━━━━━ EXTRACTED RECORDS ━━━━━

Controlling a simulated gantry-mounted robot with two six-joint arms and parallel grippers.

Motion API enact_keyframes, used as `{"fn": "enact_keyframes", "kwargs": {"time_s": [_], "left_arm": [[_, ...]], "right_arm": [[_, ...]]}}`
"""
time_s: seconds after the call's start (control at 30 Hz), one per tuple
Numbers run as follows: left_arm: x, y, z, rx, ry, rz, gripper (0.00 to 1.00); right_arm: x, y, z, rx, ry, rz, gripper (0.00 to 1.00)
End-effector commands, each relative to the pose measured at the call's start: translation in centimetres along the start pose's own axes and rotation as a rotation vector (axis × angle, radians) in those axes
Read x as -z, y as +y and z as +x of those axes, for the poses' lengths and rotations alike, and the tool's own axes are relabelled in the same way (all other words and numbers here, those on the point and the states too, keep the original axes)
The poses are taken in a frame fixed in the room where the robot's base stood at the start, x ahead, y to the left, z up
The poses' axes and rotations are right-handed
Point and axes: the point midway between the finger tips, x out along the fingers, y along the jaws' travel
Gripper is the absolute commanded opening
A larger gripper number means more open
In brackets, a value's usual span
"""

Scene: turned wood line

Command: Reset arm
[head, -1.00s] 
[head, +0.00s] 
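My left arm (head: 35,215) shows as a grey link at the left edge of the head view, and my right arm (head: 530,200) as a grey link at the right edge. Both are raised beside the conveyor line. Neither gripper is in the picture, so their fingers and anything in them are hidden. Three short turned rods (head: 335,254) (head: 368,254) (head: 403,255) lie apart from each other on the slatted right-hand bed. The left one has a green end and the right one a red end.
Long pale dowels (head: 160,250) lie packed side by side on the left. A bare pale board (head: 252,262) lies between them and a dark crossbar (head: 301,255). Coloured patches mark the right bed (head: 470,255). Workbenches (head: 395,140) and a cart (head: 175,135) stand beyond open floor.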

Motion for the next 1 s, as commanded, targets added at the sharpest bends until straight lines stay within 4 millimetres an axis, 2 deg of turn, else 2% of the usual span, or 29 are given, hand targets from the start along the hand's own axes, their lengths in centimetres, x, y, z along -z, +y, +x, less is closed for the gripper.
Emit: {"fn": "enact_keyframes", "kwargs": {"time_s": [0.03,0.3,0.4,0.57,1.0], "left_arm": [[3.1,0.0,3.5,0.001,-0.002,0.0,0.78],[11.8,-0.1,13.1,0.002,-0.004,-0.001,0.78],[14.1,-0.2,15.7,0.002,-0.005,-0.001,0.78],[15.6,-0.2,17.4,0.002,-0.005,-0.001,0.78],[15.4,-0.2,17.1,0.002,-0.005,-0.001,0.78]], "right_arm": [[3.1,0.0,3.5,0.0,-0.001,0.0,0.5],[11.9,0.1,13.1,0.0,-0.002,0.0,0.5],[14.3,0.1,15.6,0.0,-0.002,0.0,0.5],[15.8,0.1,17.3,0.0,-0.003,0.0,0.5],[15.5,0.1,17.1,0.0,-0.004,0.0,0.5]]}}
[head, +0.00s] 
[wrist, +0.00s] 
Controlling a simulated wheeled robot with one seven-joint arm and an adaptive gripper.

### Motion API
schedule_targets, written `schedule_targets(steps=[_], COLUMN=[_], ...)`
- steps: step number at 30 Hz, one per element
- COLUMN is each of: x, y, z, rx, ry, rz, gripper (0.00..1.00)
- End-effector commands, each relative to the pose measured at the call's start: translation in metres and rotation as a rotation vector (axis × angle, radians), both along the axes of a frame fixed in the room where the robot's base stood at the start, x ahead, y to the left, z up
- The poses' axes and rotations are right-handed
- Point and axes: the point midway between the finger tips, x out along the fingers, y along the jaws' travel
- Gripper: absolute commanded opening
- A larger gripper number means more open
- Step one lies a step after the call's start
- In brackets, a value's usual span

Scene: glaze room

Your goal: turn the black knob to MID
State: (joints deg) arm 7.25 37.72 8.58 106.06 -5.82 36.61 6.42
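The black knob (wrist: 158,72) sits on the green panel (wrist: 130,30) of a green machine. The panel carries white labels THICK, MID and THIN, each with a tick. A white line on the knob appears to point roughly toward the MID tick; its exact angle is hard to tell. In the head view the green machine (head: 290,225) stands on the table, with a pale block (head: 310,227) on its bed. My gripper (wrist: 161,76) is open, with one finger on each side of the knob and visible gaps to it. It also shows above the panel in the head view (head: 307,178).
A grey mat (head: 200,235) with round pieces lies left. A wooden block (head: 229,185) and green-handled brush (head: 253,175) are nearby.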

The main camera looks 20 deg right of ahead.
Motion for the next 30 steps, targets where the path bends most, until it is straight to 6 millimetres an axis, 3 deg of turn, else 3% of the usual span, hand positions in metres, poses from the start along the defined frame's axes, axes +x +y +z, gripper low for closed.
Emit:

━━━━━

■ **EXERCISE**
Make an exact copy of all the data.

■ **EXERCISE OUTPUT**
Controlling a simulated gantry-mounted robot with two six-joint arms and parallel grippers.

Motion API enact_keyframes, used as `{"fn": "enact_keyframes", "kwargs": {"time_s": [_], "left_arm": [[_, ...]], "right_arm": [[_, ...]]}}`
"""
time_s: seconds after the call's start (control at 30 Hz), one per tuple
Numbers run as follows: left_arm: x, y, z, rx, ry, rz, gripper (0.00 to 1.00); right_arm: x, y, z, rx, ry, rz, gripper (0.00 to 1.00)
End-effector commands, each relative to the pose measured at the call's start: translation in centimetres along the start pose's own axes and rotation as a rotation vector (axis × angle, radians) in those axes
Read x as -z, y as +y and z as +x of those axes, for the poses' lengths and rotations alike, and the tool's own axes are relabelled in the same way (all other words and numbers here, those on the point and the states too, keep the original axes)
The poses are taken in a frame fixed in the room where the robot's base stood at the start, x ahead, y to the left, z up
The poses' axes and rotations are right-handed
Point and axes: the point midway between the finger tips, x out along the fingers, y along the jaws' travel
Gripper is the absolute commanded opening
A larger gripper number means more open
In brackets, a value's usual span
"""

Scene: turned wood line

Command: Reset arm
[head, -1.00s] 
[head, +0.00s] 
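My left arm (head: 35,215) shows as a grey link at the left edge of the head view, and my right arm (head: 530,200) as a grey link at the right edge. Both are raised beside the conveyor line. Neither gripper is in the picture, so their fingers and anything in them are hidden. Three short turned rods (head: 335,254) (head: 368,254) (head: 403,255) lie apart from each other on the slatted right-hand bed. The left one has a green end and the right one a red end.
Long pale dowels (head: 160,250) lie packed side by side on the left. A bare pale board (head: 252,262) lies between them and a dark crossbar (head: 301,255). Coloured patches mark the right bed (head: 470,255). Workbenches (head: 395,140) and a cart (head: 175,135) stand beyond open floor.

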Motion for the next 1 s, as commanded, targets added at the sharpest bends until straight lines stay within 4 millimetres an axis, 2 deg of turn, else 2% of the usual span, or 29 are given, hand targets from the start along the hand's own axes, their lengths in centimetres, x, y, z along -z, +y, +x, less is closed for the gripper.
Emit: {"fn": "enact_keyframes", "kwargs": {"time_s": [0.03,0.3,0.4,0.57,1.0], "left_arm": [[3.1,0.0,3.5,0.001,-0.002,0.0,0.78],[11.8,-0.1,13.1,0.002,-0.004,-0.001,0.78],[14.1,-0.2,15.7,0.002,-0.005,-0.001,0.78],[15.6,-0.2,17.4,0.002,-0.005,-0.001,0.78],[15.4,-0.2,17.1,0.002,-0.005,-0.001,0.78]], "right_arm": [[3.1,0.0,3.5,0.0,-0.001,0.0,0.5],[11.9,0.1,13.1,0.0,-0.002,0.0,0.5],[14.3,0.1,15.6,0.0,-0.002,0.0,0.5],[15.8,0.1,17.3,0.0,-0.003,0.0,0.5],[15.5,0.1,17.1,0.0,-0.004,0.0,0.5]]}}
[head, +0.00s] 
[wrist, +0.00s] 
Controlling a simulated wheeled robot with one seven-joint arm and an adaptive gripper.

### Motion API
schedule_targets, written `schedule_targets(steps=[_], COLUMN=[_], ...)`
- steps: step number at 30 Hz, one per element
- COLUMN is each of: x, y, z, rx, ry, rz, gripper (0.00..1.00)
- End-effector commands, each relative to the pose measured at the call's start: translation in metres and rotation as a rotation vector (axis × angle, radians), both along the axes of a frame fixed in the room where the robot's base stood at the start, x ahead, y to the left, z up
- The poses' axes and rotations are right-handed
- Point and axes: the point midway between the finger tips, x out along the fingers, y along the jaws' travel
- Gripper: absolute commanded opening
- A larger gripper number means more open
- Step one lies a step after the call's start
- In brackets, a value's usual span

Scene: glaze room

Your goal: turn the black knob to MID
State: (joints deg) arm 7.25 37.72 8.58 106.06 -5.82 36.61 6.42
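The black knob (wrist: 158,72) sits on the green panel (wrist: 130,30) of a green machine. The panel carries white labels THICK, MID and THIN, each with a tick. A white line on the knob appears to point roughly toward the MID tick; its exact angle is hard to tell. In the head view the green machine (head: 290,225) stands on the table, with a pale block (head: 310,227) on its bed. My gripper (wrist: 161,76) is open, with one finger on each side of the knob and visible gaps to it. It also shows above the panel in the head view (head: 307,178).
A grey mat (head: 200,235) with round pieces lies left. A wooden block (head: 229,185) and green-handled brush (head: 253,175) are nearby.

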The main camera looks 20 deg right of ahead.
Motion for the next 30 steps, targets where the path bends most, until it is straight to 6 millimetres an axis, 3 deg of turn, else 3% of the usual span, hand positions in metres, poses from the start along the defined frame's axes, axes +x +y +z, gripper low for closed.
Emit:

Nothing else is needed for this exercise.